Repeat only the lines from the line containing "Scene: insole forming" through the line containing "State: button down", both included, exactly as they stand.

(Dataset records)
** start **

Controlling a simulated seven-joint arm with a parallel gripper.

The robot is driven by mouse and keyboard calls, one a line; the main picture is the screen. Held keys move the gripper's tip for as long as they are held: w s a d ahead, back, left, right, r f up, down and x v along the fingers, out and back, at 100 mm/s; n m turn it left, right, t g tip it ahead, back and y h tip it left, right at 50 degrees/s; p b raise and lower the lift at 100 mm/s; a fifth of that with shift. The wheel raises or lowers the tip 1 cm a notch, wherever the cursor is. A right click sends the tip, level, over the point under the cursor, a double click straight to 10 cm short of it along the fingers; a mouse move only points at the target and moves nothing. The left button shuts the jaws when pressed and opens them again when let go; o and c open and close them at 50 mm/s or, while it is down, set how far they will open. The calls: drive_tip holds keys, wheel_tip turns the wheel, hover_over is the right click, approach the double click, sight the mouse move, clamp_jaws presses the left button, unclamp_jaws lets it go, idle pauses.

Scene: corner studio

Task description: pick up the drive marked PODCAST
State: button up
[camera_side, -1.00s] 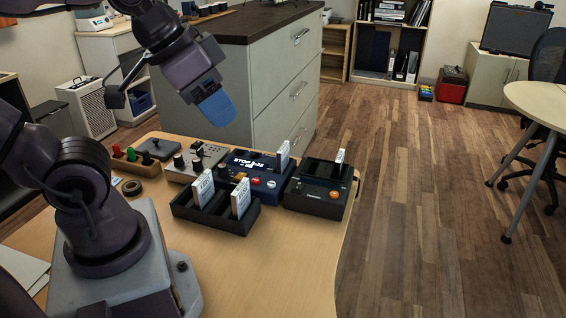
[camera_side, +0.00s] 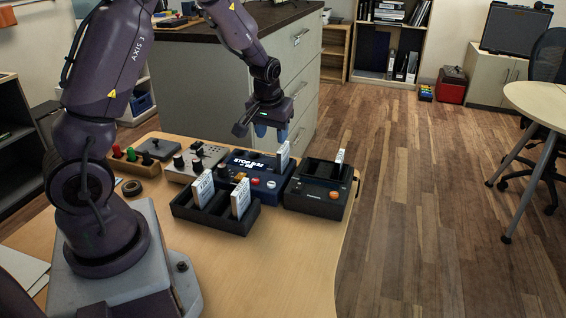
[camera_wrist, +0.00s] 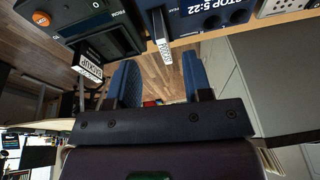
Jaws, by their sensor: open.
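Several white labelled drives show in the side view. Two drives stand upright in a black rack (camera_side: 212,221), one on the left (camera_side: 203,187) and one on the right (camera_side: 241,199). Another drive (camera_side: 282,157) stands in the blue machine (camera_side: 251,178), and one (camera_side: 340,156) in the black machine (camera_side: 318,198). The last two also show in the wrist view, at the blue machine (camera_wrist: 163,40) and at the black one (camera_wrist: 88,66). My gripper (camera_side: 269,132) is open and empty, blue fingers pointing down, above and behind the blue machine.
A cabinet with drawers (camera_side: 290,90) stands behind. The table's front is clear.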

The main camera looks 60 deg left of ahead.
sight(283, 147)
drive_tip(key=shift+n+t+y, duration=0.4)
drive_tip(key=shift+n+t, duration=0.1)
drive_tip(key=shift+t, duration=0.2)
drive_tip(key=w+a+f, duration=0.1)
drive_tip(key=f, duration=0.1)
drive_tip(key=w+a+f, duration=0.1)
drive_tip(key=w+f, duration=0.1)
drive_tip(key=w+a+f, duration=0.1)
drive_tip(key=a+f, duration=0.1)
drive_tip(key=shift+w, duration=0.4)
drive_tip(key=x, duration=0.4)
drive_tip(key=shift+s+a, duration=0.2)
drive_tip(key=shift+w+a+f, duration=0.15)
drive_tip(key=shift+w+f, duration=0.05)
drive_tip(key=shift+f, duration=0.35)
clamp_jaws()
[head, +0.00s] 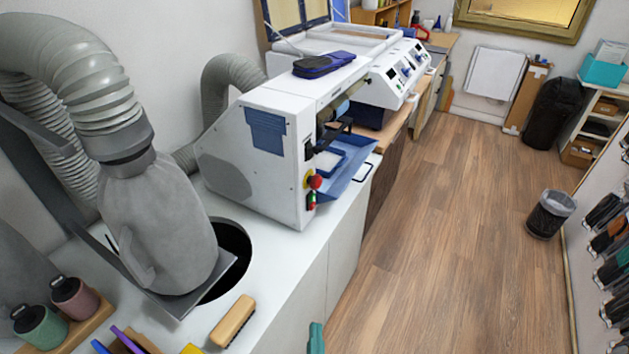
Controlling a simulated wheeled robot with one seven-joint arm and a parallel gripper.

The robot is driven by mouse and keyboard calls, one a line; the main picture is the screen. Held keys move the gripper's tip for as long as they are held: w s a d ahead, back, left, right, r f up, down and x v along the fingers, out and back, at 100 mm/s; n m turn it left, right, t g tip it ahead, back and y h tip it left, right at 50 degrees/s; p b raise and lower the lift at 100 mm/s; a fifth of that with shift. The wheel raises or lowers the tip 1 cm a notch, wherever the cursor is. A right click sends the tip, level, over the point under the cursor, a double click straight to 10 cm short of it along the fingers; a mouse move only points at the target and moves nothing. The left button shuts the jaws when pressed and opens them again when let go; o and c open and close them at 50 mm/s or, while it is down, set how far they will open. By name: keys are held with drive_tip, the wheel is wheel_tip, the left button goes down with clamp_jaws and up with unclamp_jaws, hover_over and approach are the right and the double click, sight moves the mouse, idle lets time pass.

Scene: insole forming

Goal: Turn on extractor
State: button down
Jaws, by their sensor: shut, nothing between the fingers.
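A grey extractor hood (158,225) with a thick ribbed hose (95,85) stands over a round black opening (232,255) in the white bench at the left. Right of it sits a white machine (255,160) with another grey hose (230,75) behind it. Its front edge carries a red knob (315,181) on a yellow base, a green and red switch (311,200) below and a dark switch (308,148) above. I cannot tell which control belongs to the extractor, or whether it is on. My gripper is not in view.
A brush (233,321) and bottles (75,297) stand near the bench's front left. A blue tray (345,170) juts from the machine. A teal item (316,338) shows at the bottom edge. The wooden floor (440,230) is clear up to a bin (550,215).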

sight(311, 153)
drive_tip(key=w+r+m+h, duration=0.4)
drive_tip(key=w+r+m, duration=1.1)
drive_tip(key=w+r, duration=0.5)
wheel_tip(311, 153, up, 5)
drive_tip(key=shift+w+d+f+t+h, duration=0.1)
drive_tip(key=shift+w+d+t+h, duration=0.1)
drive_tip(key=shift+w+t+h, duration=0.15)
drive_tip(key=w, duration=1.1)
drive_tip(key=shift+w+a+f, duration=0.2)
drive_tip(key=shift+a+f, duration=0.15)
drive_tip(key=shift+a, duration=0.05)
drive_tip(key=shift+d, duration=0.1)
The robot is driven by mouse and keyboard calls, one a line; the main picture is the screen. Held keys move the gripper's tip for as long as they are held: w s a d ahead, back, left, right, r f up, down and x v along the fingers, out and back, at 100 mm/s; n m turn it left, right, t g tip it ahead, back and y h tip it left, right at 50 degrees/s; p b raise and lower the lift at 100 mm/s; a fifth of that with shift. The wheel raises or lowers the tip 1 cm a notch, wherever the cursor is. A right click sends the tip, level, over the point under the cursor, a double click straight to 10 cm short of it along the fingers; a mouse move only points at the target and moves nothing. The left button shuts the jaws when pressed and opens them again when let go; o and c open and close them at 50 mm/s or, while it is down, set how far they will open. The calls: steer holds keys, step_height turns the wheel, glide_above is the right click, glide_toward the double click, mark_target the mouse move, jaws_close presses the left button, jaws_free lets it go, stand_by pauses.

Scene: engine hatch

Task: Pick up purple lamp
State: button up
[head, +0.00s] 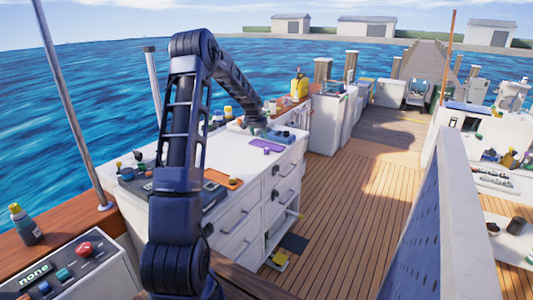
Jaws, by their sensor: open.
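A small purple thing (267,150), which looks like the purple lamp, sits on a flat purple patch on the white cabinet top, near its front edge. It is too small to make out its shape. My gripper (257,130) is at the end of my dark arm, which arches over the cabinet. It hangs low over the cabinet top, just behind and slightly left of the purple thing, and looks apart from it. Its fingers are small and hard to make out, and nothing is seen held in it.
The white cabinet (243,222) has drawers and an open lower shelf. An orange mat (218,178) and several small knobs lie on its left part. A control panel with a red button (83,250) is at lower left.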

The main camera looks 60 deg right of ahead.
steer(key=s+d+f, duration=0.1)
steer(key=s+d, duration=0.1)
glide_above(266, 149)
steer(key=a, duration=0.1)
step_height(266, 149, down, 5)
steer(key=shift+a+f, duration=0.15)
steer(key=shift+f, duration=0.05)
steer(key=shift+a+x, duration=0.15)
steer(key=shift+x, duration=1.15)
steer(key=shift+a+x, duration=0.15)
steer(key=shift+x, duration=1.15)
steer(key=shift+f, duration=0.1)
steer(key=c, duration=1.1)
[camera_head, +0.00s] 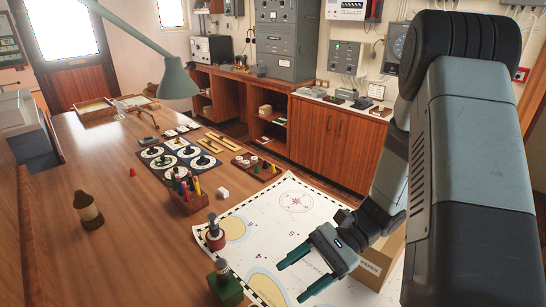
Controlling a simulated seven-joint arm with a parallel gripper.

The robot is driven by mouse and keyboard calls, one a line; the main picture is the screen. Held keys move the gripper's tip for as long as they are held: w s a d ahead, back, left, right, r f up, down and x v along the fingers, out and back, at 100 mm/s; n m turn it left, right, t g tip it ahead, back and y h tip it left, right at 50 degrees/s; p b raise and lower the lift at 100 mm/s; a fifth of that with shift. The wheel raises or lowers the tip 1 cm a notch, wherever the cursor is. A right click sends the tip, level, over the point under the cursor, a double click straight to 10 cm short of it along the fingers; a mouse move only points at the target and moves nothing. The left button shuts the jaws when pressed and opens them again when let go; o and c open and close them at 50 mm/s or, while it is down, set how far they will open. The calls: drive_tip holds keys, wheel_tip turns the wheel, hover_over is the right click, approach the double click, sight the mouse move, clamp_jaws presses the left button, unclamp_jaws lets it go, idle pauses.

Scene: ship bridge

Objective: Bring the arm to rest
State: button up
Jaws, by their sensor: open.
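My gripper (306,279) is in the lower middle of the head view, with its two teal fingers apart and nothing between them. It hangs over the white nautical chart (296,200) with a compass rose. I cannot tell its exact height above the chart. My arm comes down from the upper right and fills the right side of the view.
Left of the gripper stand a red-based stamp (215,240) and a green-based piece (225,286). A wooden pen holder (188,197) stands behind. A cardboard box (373,268) is right of the gripper. A green lamp (176,82) overhangs the table (130,250). The table's left front is mostly clear.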

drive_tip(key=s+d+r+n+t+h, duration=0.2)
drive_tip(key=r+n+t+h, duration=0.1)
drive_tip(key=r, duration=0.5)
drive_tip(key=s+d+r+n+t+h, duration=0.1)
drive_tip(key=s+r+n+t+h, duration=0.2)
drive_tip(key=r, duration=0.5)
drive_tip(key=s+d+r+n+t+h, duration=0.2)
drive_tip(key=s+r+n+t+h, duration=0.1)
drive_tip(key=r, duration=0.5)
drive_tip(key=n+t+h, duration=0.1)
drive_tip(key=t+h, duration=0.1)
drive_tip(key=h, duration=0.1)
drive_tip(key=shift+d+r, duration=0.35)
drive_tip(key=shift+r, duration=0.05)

** end **

Written response
Scene: insole forming

Goal: Turn on extractor
State: button down

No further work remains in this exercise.